- [Task prompt]: Look through the data below. Collect every line where the word "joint" occurs.

- [Raw data]:

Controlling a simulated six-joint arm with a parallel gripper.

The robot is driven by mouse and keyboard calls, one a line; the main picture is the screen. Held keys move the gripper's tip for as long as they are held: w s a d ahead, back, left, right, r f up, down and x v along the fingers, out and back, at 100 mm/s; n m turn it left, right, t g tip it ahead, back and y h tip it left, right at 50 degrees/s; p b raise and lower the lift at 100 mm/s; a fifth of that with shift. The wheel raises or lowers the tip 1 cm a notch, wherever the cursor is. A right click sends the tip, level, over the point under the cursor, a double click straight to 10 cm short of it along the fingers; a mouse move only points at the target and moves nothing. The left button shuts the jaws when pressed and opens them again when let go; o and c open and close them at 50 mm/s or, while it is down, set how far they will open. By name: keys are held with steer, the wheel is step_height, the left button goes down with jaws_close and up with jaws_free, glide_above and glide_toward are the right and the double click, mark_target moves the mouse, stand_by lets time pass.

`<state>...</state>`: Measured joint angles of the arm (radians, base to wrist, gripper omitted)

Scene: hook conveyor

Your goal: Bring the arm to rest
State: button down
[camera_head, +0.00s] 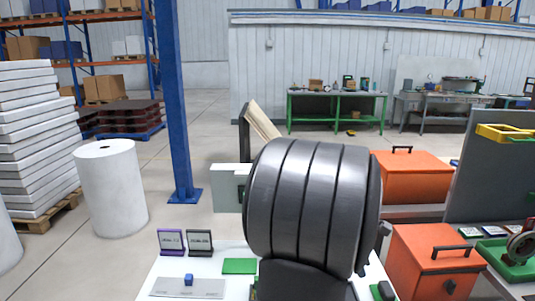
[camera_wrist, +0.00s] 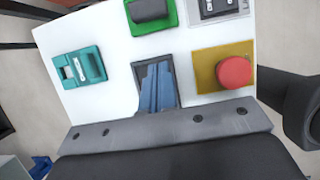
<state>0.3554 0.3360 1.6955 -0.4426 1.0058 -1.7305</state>
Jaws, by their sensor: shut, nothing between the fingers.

- [The result]:
Controlling a simulated six-joint arm with a parallel gripper.
`<state>...</state>`: Measured joint angles of the arm (radians, base to wrist, gripper omitted)

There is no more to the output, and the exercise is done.